Depending on how the transaction is structured, the TUPE Regulations may apply, resulting in the buyer taking over employee-related liabilities on completion. The TUPE Regulations also impose obligations on both buyer and seller to exchange information and consult with affected employees. Specialist advice at an early stage is essential to understand the impact of the Regulations and to ensure that the acquisition agreement apportions risk and liability appropriately for the transaction. If redundancies are to be made, you should consider at an early stage whether these will be pre or post-completion (pre-completion redundancies often being more risky in legal terms) and who will bear the costs and the risks of any claims.
At the outset of discussions, you should identify key staff (e.g. senior management team, senior business development staff, etc.) and review their current employment terms. Do their contracts contain adequate protections against them taking the business' clients and ideas elsewhere? If they don't have robust confidentiality, intellectual property and post-termination restriction clauses, you may want them to sign up to new contracts as a condition of completion.
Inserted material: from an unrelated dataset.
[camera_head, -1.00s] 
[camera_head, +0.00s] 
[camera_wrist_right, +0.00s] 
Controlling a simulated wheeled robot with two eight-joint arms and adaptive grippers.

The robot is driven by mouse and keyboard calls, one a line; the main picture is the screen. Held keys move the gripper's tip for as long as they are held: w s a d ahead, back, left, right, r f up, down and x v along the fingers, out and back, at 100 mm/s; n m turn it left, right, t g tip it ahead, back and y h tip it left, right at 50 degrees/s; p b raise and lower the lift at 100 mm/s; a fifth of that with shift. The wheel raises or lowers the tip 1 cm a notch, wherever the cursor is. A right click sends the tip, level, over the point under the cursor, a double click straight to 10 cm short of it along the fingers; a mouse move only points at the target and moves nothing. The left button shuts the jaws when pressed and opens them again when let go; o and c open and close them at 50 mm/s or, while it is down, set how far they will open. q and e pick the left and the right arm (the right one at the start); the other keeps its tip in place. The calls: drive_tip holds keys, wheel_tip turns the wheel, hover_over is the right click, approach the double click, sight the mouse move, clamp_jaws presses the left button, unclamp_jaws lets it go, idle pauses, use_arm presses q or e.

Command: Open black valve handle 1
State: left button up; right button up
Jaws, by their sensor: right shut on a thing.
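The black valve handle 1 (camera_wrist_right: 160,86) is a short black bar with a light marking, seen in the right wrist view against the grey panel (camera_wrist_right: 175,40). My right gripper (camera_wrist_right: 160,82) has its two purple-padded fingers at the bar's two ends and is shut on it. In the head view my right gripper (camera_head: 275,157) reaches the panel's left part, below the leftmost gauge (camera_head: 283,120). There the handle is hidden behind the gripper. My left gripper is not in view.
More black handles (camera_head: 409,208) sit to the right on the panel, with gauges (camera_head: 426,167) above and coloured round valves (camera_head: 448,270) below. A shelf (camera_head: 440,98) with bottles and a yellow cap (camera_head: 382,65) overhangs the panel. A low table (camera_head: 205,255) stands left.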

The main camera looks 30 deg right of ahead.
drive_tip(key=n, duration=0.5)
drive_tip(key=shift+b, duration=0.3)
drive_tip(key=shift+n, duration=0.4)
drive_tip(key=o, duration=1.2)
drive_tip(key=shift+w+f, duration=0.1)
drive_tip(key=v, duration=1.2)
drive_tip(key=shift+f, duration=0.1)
The UK courts and tribunals (as well as HMRC) are increasingly willing to challenge a business' designation of individuals providing services as self-employed contractors rather than employed staff. The label given in the contract is only part of this assessment: how the working arrangements operate in practice is generally more important. It's worth assessing whether any current incorrect designation by the business could expose it to tax risks or employee status-based claims in the future, and ensure these risks are priced into the acquisition.
Immigration is becoming an increasingly hot topic for employers, with ever more stringent penalties for getting it wrong. As well as checking that all current staff have the right to work in the UK and that the checks have been completed and documented correctly, you should check whether the business has previously been subject to any civil penalties (or even prosecution) for failing to comply with the prevention of illegal working regime. If so, this may enable the Home Office to take more intrusive steps, such as temporarily closing the business, if it is suspected of employing workers not entitled to work in the UK. Even if the Home Office were to find no evidence of illegal working, temporary closure could have a devastating impact on the business' reputation and customer relationships.